## Start RECORDS FOR PROCESSING

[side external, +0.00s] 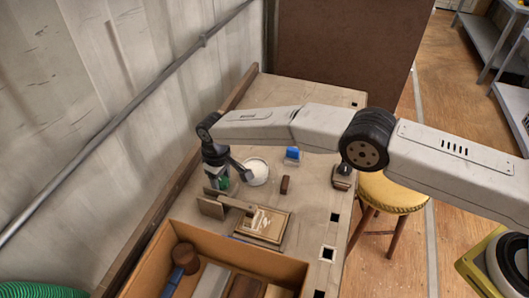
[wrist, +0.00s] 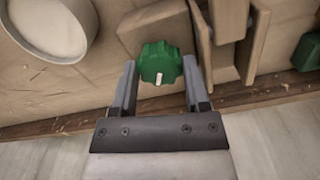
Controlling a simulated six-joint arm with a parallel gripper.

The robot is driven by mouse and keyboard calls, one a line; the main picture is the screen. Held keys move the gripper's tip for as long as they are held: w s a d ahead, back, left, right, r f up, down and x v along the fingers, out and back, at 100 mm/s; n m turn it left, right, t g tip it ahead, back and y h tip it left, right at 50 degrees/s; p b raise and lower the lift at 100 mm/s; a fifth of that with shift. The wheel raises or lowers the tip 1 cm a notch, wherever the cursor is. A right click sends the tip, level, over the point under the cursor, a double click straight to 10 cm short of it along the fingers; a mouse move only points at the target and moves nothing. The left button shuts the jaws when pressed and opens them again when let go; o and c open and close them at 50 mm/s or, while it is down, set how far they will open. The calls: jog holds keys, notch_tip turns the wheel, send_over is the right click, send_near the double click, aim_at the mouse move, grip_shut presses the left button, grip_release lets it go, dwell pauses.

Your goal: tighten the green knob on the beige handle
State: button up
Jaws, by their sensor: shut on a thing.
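The green knob (wrist: 159,62) has a lobed rim and a white mark pointing toward my wrist. In the wrist view it sits between the two fingers of my gripper (wrist: 160,68), which is shut on it. A beige block-like handle (wrist: 150,24) shows behind the knob, partly covered by it. In the side view my gripper (side external: 216,180) points down at the far-left part of the bench, and a little of the green knob (side external: 224,183) shows beside it. The handle is mostly hidden there.
A white round dish (side external: 255,171) stands close to the gripper, with a blue object (side external: 292,154) and a brown block (side external: 285,185) farther right. Beige upright plates (wrist: 230,18) and another green piece (wrist: 307,52) are near the fingers. An open box (side external: 160,240) stands in front.

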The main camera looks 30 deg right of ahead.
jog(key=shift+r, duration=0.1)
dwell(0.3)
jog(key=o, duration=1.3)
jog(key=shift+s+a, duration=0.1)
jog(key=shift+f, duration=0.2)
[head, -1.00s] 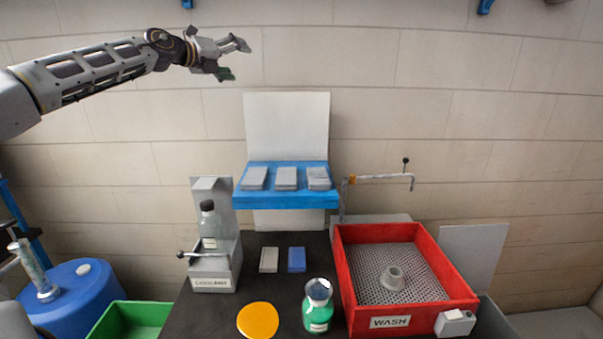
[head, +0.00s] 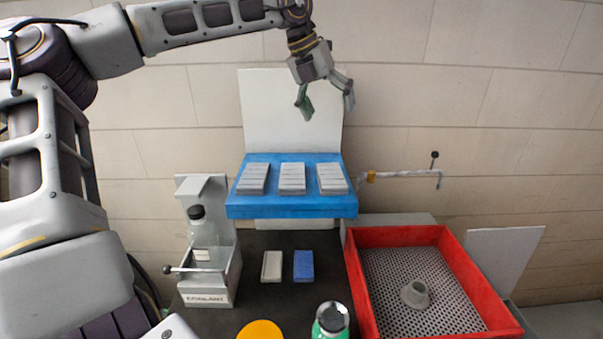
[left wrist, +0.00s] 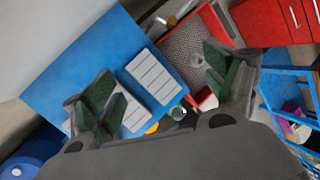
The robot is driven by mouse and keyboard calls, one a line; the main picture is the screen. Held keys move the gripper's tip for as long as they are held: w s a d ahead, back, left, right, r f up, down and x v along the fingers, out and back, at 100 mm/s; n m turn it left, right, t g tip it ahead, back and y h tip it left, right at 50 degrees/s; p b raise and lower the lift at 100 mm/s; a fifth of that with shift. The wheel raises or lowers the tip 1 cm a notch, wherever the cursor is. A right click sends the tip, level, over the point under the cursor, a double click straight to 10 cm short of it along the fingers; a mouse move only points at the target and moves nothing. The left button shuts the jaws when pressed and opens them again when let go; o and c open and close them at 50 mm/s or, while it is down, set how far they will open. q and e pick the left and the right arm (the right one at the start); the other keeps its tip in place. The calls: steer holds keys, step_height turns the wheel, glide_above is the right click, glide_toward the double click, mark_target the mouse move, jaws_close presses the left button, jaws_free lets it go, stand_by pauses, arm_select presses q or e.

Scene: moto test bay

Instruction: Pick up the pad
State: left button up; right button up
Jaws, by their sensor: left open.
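Three grey ribbed pads lie in a row on a blue shelf (head: 290,205): a left pad (head: 253,178), a middle pad (head: 292,178) and a right pad (head: 332,178). My left gripper (head: 327,100) is open and empty, above the shelf toward its right half, fingers pointing down and apart from the pads. In the left wrist view one pad (left wrist: 153,76) shows between the open fingers and another pad (left wrist: 133,113) lies beside it, partly covered by a finger. The third is not clear there. My right gripper is not in view.
Below the shelf, a grey block (head: 272,266) and a blue block (head: 304,265) lie on the dark bench. A coolant bottle in a holder (head: 208,285) stands left. A red wash tray (head: 395,237) and a jointed rod (head: 400,174) are right. A white panel (head: 275,110) rises behind.

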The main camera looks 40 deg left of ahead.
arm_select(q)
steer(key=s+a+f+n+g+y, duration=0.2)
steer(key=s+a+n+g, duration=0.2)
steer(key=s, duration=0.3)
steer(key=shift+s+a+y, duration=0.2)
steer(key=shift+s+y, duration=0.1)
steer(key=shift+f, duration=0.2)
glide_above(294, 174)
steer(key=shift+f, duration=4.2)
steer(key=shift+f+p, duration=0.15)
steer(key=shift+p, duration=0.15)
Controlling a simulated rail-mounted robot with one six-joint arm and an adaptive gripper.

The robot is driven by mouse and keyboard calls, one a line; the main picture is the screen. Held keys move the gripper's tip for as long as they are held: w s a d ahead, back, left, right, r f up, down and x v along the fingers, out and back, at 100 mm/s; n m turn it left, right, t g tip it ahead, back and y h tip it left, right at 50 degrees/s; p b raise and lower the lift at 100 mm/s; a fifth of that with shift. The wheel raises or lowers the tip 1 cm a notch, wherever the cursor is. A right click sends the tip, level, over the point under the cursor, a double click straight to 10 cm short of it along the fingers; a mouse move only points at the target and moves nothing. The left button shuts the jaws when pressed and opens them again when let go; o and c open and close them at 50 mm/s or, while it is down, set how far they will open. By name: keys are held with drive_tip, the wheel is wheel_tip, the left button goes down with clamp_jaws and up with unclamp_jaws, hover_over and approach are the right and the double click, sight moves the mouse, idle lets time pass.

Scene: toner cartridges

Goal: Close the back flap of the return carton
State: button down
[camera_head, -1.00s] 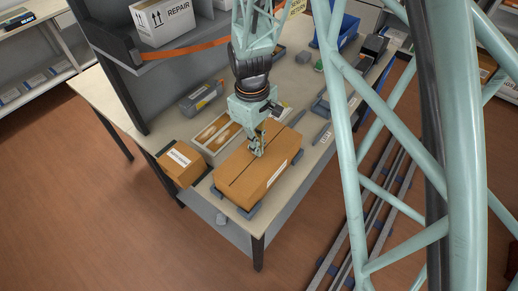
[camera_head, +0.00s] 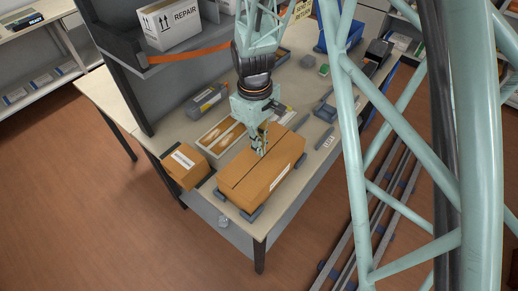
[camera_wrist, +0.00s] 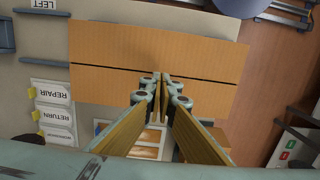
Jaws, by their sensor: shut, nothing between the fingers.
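The return carton (camera_head: 270,190) is a brown box near the table's front corner, with a white label on its long right side. Its top looks closed or nearly so, with a thin dark seam along the middle. In the wrist view one flap (camera_wrist: 150,40) spans above the seam and another flap (camera_wrist: 105,85) below it; both look about flat. My gripper (camera_head: 262,150) points down at the carton's top, fingers shut and empty. In the wrist view my fingertips (camera_wrist: 163,78) are just below the seam; whether they touch the cardboard I cannot tell. My fingers hide part of the lower flap.
A smaller brown box (camera_head: 184,166) and an open tray (camera_head: 222,136) with items stand left of the carton. Grey holders (camera_head: 250,215) edge the carton's base. A grey cartridge (camera_head: 206,101) lies farther back. A shelf with a REPAIR box (camera_head: 170,22) overhangs behind.

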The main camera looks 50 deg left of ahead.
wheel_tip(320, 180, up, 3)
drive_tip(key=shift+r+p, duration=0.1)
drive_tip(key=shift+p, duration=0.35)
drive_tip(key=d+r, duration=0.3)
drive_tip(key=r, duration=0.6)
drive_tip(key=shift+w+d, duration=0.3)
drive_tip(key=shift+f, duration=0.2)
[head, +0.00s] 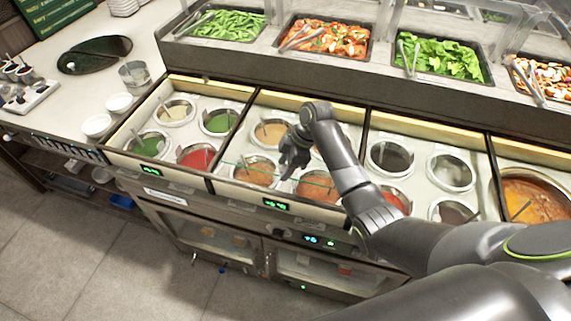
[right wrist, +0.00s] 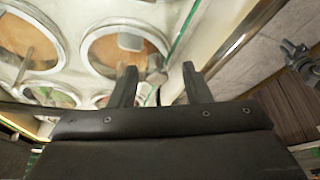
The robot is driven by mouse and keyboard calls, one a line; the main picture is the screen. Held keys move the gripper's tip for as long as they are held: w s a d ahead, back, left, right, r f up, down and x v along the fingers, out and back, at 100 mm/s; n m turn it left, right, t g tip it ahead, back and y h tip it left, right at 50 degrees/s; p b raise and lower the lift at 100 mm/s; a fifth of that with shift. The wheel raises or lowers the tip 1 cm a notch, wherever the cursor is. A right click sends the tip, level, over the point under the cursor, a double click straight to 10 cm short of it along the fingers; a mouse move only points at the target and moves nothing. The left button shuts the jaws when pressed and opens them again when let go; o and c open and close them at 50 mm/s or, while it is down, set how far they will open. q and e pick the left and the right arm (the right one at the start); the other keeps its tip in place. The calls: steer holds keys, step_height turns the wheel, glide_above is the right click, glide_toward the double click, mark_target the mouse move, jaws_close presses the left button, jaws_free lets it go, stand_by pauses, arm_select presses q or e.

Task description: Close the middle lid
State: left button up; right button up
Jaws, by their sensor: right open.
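The middle bay of sauce wells (head: 222,176) holds several round wells of orange and brown sauce. A clear glass edge (head: 240,164), seemingly of the middle lid, crosses this bay near its front. How far the lid stands open is hard to tell. My right gripper (head: 288,167) points down over the front half of the bay, close to that edge. In the right wrist view its two fingers (right wrist: 160,80) are apart with nothing clearly held, and the green-tinted glass edge (right wrist: 185,30) runs just beyond them. Contact cannot be told. A dark jointed part (right wrist: 298,58), possibly my left gripper, shows at the right edge.
Similar sauce bays lie left (head: 130,140) and right (head: 420,175). Spoons stand in several wells. Behind runs a raised shelf with salad trays (head: 325,40) and tongs. White bowls (head: 97,125) stand on the left counter. The tiled floor (head: 60,260) in front is clear.

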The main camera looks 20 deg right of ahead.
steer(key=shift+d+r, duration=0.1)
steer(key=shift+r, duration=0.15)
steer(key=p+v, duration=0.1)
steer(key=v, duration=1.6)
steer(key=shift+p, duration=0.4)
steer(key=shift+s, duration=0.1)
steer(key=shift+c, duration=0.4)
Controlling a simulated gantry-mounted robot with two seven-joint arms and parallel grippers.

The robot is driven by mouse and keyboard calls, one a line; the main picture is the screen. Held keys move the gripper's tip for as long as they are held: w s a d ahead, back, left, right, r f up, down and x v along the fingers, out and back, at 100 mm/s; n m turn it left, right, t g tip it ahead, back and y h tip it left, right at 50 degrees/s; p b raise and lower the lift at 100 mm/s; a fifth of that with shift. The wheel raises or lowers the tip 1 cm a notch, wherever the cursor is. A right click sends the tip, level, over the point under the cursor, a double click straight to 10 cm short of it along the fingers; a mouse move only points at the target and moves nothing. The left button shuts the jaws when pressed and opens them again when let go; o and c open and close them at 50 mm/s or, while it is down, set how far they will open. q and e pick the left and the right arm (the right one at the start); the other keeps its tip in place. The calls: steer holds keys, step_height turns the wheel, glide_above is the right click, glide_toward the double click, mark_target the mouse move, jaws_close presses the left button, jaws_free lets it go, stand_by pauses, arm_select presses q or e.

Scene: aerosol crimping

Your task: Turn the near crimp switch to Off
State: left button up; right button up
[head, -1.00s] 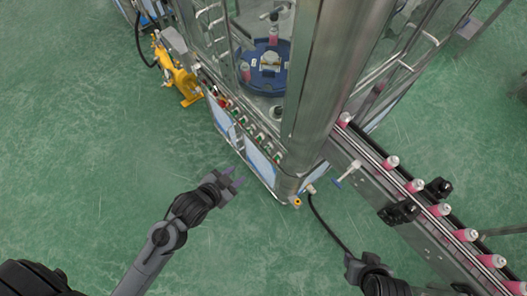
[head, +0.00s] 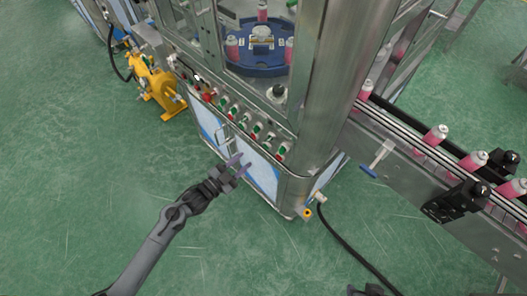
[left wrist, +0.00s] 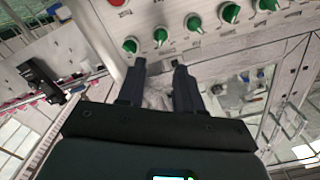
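Labels are too small to read, so I cannot tell which knob is the near crimp switch. My left gripper (head: 240,166) is open and empty, in front of the cabinet below the panel. Its two fingers (left wrist: 160,75) point towards the knobs, apart from them. Only a dark bit of my right arm shows at the bottom edge.
A conveyor (head: 415,150) with pink cans runs along the right, with a blue-handled lever (head: 378,160) on its side. A yellow device (head: 158,88) stands left of the machine. A glass enclosure holds a blue turntable (head: 240,60). The green floor (head: 90,200) is clear.

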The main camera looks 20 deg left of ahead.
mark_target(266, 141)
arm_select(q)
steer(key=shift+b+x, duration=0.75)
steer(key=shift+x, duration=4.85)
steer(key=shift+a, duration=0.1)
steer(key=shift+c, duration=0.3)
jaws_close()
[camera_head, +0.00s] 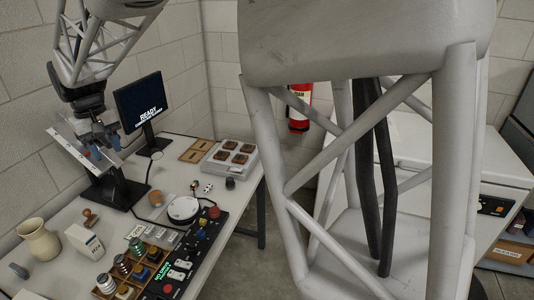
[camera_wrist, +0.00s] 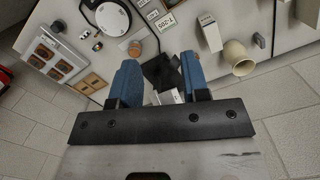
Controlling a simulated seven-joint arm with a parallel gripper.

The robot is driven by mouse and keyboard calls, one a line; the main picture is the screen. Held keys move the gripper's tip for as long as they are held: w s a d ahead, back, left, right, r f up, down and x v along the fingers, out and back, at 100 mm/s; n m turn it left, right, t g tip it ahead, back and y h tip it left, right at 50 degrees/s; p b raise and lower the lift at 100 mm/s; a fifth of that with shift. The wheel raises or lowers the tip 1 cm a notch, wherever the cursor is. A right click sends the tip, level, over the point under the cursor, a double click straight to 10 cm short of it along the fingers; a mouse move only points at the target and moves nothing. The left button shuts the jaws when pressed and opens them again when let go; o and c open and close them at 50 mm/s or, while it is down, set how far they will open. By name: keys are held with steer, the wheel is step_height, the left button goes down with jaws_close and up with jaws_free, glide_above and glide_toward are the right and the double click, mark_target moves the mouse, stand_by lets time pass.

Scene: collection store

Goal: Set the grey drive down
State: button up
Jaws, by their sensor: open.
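My gripper (camera_head: 101,148) is at the left in the head view, above the table by the monitor. Its two blue fingers also show in the wrist view (camera_wrist: 160,60), spread apart. A small light grey piece (camera_wrist: 171,97) shows between the fingers near their base; I cannot tell whether it is the grey drive or something beyond. A small dark grey object (camera_head: 18,271) stands on the table left of the jug; it also shows in the wrist view (camera_wrist: 259,40). I cannot tell whether it is the drive.
A black stand (camera_head: 112,190) is below my gripper, near the monitor (camera_head: 139,104). A cream jug (camera_head: 38,241), a white box (camera_head: 84,242), a round white dial (camera_head: 183,209), a control panel (camera_head: 191,258) and a tray with brown squares (camera_head: 219,168) crowd the table.

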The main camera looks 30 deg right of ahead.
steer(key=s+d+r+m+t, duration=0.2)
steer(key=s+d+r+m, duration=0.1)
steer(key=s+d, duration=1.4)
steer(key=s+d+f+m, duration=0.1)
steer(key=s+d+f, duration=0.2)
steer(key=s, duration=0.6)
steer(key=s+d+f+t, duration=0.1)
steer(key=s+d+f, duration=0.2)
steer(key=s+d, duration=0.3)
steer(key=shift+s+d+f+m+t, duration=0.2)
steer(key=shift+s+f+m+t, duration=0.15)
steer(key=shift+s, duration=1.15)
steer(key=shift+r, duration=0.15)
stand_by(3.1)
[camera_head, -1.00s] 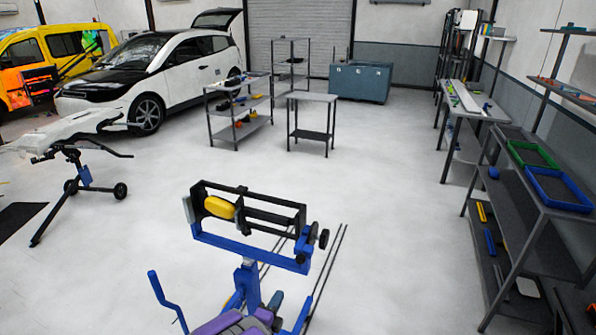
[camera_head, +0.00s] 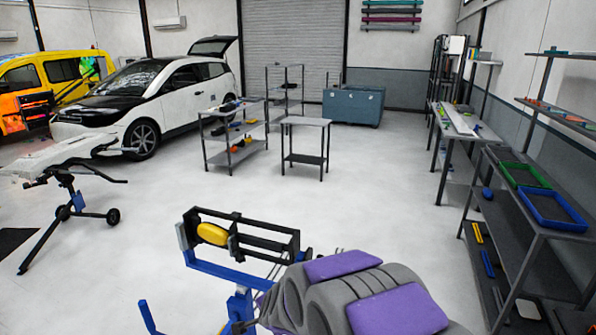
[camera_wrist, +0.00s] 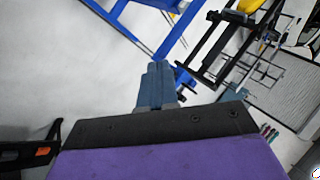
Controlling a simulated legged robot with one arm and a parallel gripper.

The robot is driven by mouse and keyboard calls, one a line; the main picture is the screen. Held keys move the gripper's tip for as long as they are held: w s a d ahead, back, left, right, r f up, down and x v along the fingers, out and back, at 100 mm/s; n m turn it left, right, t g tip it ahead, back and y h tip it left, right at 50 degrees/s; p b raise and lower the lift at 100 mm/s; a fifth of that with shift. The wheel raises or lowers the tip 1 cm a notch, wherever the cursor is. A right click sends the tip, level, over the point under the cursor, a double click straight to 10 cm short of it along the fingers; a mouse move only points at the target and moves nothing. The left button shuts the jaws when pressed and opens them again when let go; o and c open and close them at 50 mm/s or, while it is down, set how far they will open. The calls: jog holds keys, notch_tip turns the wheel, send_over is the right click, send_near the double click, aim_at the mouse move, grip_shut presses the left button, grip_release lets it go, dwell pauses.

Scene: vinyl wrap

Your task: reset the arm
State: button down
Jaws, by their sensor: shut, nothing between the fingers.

## End RECORDS FOR PROCESSING

- GOAL:
Starting at the first line of the entries, restate word for word everything through the line that holds "Controlling a simulated six-joint", both ends included, but omit any pictures.

- WRITTEN ANSWER:
[side external, +0.00s] 
[wrist, +0.00s] 
Controlling a simulated six-joint arm with a parallel gripper.

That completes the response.